Il concorso esterno non è in discussione. Imprescindibile per lotta alle mafie
Wanda Ferro mette il punto sulle polemiche per l’abolizione del 416 bis, smentita sia dal premier che dal ministro Nordio ”Voglio anche essere molto chiara rispetto al dibattito di questi giorni sulla possibile modifica del reato di concorso esterno in associazione mafiosa – chiosa. infine, il sottosegretario Ferro -, non è un tema in discussione, come hanno già ribadito il sottosegretario Mantovano e il sottosegretario Delmastro. Il governo non ha intenzione di dare alcun segnale di arretramento nella lotta alla criminalità organizzata. Quanto detto da Giorgia Meloni e dal ministro Nordio chiude qualsiasi polemica in materia”.

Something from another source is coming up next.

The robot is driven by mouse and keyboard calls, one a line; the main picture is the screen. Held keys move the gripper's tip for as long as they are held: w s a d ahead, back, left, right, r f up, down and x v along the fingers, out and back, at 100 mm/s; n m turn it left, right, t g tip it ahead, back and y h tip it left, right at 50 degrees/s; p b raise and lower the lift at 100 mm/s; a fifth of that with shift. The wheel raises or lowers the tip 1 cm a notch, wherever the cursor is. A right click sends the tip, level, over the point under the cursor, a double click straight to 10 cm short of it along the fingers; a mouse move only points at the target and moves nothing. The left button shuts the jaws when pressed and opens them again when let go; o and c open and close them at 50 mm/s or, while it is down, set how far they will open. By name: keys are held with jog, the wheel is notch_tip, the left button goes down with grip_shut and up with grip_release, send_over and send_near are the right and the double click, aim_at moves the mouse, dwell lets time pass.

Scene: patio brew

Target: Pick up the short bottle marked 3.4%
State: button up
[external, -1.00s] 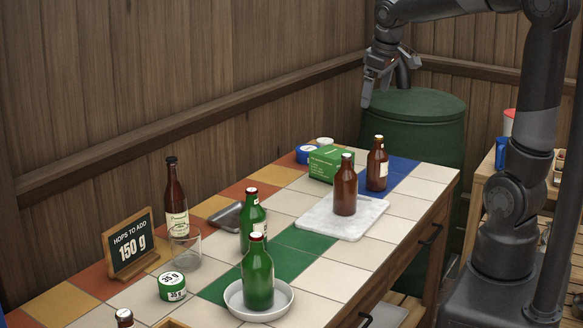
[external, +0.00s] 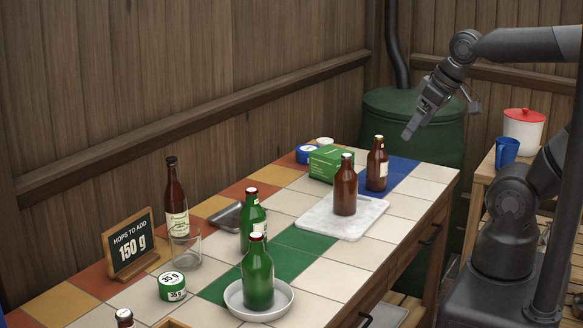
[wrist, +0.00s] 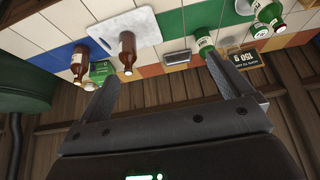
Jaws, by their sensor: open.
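Several short bottles stand on the tiled counter, and I cannot read 3.4% on any of them. A brown one (external: 345,190) stands on a white marble board (external: 318,222); it also shows in the wrist view (wrist: 127,48). Another brown one (external: 377,168), with a pale label, stands on blue tiles behind it. One green bottle (external: 252,222) stands mid-counter, another (external: 258,278) in a white dish (external: 234,302). My gripper (external: 409,134) is open and empty, above and right of the rear brown bottle in the external view. Its spread fingers show in the wrist view (wrist: 160,68).
A tall brown bottle (external: 175,200), a glass (external: 186,248), a "150 g" sign (external: 131,245) and a 35 g tin (external: 172,287) crowd the left. A green box (external: 330,163) stands beside the rear bottles. A green barrel (external: 440,125) stands behind the counter.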

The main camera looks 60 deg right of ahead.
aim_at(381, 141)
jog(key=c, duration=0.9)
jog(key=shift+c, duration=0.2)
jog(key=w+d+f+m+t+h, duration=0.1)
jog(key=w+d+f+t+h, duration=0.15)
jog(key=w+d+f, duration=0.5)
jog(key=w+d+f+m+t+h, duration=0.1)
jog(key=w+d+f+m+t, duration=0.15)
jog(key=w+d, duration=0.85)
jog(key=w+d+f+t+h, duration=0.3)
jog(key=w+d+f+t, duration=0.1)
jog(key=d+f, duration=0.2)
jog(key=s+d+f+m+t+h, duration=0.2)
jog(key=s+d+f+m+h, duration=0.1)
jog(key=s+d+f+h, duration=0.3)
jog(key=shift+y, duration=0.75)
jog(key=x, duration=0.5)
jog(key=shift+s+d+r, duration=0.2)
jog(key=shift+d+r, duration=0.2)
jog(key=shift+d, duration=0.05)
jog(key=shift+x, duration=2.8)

Quel manifesto funebre sbagliato
Il sottosegretario agli interni, peraltro calabrese, torna sul manifesto funebre fatto affiggere dal comune di Petilia Policastro, nella sua regione, in provincia di Crotone, per il suicidio di uno dei sicari di Lea Garofalo, la donna che si ribellò alla ndrangheta pagando il prezzo della morte. ”Mi ha molto colpito la partecipazione dell’Amministrazione comunale al lutto per la morte di uno degli assassini di Lea Garofalo perché è stato un episodio inaccettabile; come ho voluto rimarcare, la mafia vive di simboli, e i manifesti funebri fatti affiggere a Petilia Policastro hanno rappresentato quasi un inchino delle istituzioni alla memoria di Rosario Curcio, condannato all’ergastolo in via definitiva per aver partecipato all’omicidio e alla distruzione del cadavere di Lea, colpevole di essersi ribellata ad un destino di ‘ndrangheta. Il sindaco si è poi scusato e ha spiegato la vicenda con una sorta di automatismo valido per tutti i concittadini – aggiunge Ferro – ma nell’immediatezza aveva giustificato l’affissione del manifesto parlando di discriminazione e di uguaglianza di tutti davanti alla morte. Ci sono simboli che hanno una loro sacralità e Lea Garofalo è uno di questi”, ha concluso l’esponente di governo.